ALMACAL. XV. Band 3 ALMA Survey and Number Counts
Matteo Bonato, Ivano Baronchelli, Gianfranco De Zotti, Leonardo Trobbiani, Michele Delli Veneri, Fabrizia Guglielmetti, Rosita Paladino, Viviana Casasola, Martin Zwann, Marcella Massardi, Elisabetta Liuzzo, Vincenzo Galluzzi, Erlis Ruli
TL;DR
This paper addresses the challenge of deriving deep extragalactic number counts from ALMACAL band 3 maps, where calibrator-driven biases can contaminate faint detections. It introduces UMLAUT, a KNN-based approach that assigns contamination probabilities to detections and integrates with simulations and physically motivated models to correct for completeness and flux boosting.
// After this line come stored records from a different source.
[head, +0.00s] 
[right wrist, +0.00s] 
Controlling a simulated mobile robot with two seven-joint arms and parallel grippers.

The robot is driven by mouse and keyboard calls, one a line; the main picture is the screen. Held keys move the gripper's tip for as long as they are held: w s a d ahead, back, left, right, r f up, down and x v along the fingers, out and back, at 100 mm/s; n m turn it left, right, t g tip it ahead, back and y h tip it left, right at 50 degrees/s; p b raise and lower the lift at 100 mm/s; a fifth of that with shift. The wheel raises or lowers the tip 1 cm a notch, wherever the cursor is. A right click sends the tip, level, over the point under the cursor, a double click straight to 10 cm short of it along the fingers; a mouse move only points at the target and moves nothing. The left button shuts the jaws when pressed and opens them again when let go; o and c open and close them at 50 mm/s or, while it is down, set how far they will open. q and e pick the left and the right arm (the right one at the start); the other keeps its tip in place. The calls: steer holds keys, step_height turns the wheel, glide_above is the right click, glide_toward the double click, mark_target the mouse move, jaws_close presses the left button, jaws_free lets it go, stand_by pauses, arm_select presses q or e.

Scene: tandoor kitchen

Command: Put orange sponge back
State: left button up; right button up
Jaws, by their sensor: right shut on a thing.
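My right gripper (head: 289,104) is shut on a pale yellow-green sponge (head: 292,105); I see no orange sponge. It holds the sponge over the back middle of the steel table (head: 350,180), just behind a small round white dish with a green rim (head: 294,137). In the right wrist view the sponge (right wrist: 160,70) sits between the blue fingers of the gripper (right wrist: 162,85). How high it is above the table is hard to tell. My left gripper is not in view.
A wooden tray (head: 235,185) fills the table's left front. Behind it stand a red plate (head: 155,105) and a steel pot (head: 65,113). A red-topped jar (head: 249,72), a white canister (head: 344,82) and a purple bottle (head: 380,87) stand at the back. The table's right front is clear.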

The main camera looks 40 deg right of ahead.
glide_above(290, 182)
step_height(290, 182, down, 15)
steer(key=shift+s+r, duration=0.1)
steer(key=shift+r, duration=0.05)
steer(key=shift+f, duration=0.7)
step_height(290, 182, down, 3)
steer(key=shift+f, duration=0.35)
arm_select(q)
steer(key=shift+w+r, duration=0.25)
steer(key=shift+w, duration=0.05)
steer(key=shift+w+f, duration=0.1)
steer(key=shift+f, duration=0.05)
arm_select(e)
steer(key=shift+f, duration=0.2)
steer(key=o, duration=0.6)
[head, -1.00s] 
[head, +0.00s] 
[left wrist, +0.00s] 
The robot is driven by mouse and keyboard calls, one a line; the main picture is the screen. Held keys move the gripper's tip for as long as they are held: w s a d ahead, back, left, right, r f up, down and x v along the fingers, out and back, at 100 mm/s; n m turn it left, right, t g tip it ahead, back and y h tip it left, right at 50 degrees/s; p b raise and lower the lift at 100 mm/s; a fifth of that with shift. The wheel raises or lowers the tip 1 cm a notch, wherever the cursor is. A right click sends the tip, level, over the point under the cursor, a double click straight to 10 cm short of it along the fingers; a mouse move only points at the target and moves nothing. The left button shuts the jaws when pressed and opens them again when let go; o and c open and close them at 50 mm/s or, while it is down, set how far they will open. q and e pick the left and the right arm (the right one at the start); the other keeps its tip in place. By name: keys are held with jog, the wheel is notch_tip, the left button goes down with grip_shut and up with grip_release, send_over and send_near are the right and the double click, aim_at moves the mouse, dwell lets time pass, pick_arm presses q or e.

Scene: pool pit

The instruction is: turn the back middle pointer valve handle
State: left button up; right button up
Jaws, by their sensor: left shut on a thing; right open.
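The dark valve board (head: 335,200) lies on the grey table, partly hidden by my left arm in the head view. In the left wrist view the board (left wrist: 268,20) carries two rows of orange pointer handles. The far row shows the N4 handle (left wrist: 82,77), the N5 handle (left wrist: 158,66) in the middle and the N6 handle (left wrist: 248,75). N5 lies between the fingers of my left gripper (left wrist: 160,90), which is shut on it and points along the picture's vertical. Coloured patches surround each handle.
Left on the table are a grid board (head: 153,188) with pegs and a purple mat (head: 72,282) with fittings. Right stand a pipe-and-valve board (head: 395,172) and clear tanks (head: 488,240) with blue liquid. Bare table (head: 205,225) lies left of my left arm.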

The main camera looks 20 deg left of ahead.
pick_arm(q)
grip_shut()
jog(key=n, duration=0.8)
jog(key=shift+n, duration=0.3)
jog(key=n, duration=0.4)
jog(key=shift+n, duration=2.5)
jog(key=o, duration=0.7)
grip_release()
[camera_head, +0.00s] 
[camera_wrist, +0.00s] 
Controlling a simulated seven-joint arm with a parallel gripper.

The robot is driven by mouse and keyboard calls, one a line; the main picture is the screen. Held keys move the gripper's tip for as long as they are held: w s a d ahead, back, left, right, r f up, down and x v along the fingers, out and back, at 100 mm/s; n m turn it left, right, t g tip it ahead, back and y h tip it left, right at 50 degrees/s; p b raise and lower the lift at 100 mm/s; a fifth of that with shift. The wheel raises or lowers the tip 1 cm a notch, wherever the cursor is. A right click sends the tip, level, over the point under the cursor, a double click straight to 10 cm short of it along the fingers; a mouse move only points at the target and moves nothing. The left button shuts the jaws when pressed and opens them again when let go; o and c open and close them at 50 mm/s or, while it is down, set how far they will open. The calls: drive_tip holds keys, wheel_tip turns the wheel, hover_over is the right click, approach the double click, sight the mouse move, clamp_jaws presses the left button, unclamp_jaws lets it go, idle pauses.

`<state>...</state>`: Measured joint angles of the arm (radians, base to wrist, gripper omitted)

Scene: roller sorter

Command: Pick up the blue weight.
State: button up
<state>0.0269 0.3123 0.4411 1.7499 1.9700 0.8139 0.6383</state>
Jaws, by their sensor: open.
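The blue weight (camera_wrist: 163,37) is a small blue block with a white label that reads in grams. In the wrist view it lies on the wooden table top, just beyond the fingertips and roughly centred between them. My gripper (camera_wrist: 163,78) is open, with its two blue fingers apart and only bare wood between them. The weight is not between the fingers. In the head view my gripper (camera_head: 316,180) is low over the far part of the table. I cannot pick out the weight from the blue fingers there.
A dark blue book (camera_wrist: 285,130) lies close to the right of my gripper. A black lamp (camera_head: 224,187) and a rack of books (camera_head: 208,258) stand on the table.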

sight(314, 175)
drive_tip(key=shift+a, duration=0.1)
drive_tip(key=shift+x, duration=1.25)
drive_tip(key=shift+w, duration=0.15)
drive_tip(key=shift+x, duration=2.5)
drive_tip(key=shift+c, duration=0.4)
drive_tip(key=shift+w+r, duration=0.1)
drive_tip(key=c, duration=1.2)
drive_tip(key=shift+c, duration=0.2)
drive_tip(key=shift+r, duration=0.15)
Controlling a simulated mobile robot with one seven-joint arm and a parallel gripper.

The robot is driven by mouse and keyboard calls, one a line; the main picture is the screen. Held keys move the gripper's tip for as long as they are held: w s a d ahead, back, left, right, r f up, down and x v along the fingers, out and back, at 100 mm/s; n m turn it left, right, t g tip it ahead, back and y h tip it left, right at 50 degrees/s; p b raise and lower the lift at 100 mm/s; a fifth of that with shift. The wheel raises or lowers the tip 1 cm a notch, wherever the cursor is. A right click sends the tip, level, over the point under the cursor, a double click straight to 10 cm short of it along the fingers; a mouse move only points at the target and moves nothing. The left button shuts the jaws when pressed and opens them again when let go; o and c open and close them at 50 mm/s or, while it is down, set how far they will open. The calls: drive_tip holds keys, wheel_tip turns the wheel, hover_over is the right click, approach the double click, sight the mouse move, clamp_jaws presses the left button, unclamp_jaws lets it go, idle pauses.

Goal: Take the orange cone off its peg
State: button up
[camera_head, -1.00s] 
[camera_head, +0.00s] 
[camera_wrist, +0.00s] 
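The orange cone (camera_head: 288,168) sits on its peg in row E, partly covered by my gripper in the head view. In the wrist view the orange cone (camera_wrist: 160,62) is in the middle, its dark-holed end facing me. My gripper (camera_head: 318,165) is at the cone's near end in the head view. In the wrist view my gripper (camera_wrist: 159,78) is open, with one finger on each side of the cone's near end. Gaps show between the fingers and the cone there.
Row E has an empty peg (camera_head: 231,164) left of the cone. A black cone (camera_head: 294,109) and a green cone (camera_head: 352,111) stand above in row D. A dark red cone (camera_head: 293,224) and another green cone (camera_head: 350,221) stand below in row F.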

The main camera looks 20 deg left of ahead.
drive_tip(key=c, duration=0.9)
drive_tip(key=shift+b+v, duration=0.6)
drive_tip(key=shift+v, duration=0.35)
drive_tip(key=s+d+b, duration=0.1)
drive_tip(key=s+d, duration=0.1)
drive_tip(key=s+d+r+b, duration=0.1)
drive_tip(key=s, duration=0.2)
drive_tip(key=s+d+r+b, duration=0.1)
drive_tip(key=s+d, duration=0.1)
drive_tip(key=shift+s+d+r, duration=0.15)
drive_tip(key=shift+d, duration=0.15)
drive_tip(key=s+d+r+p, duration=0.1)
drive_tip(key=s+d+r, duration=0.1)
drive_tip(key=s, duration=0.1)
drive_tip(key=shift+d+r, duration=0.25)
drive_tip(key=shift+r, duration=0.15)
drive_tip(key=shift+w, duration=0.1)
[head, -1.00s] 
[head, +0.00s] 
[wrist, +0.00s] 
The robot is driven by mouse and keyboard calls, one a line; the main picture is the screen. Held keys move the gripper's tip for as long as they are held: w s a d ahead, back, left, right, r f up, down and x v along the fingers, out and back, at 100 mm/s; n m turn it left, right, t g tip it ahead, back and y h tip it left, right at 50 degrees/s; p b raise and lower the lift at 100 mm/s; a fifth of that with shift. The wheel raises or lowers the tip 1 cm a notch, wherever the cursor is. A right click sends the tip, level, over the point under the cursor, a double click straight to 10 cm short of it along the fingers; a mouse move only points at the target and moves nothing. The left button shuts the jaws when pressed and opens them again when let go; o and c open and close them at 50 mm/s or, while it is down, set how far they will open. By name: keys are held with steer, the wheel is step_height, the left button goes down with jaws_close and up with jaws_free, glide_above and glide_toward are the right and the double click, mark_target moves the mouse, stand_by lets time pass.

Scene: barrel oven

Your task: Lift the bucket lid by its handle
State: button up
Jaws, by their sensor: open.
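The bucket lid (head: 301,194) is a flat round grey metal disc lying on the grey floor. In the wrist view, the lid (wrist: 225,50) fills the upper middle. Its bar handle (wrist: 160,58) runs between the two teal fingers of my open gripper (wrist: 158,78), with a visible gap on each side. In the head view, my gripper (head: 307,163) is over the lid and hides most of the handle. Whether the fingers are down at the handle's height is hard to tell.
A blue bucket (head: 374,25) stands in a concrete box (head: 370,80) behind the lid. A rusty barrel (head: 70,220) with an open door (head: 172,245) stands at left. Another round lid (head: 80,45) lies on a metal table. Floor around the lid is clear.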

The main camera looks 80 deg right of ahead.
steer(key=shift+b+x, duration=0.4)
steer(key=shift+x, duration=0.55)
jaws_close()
The result is a robust band 3 $100\,\mathrm{GHz}$ counts measurement extending by ~1.5 dex in flux density, with sub-mJy sensitivities and improved sampling around the DSFG-to-radio-AGN transition, consistent with existing models and surveys. The work demonstrates a powerful, statistically principled path to extracting reliable counts from calibrator-centered ALMA fields, with implications for constraining galaxy evolution models at mm wavelengths.
Abstract
The ALMACAL project leverages ALMA maps of calibrator-centered fields to conduct deep mm/sub-mm surveys, enabling the detection of extragalactic sources with flux densities orders of magnitude fainter than achievable with other instruments. These faint sources are critical for refining evolutionary models, as their number counts provide key constraints. In this study, we analyzed band-3 ALMACAL maps from 606 calibrator fields, employing a novel machine learning approach to mitigate the often-overlooked bias introduced by the calibrator itself. Supported by extensive simulations, we extended 100 GHz radio AGN counts by approximately 1.5 orders of magnitude in flux density and refined constraints on dusty star-forming galaxies, reaching sensitivities as low as $\sim$180 $μ$Jy. We have improved the sampling, compared to previous results, in the region of the dominant population transition (between dusty star-forming galaxies and radio AGN). Our results are in good agreement with model predictions.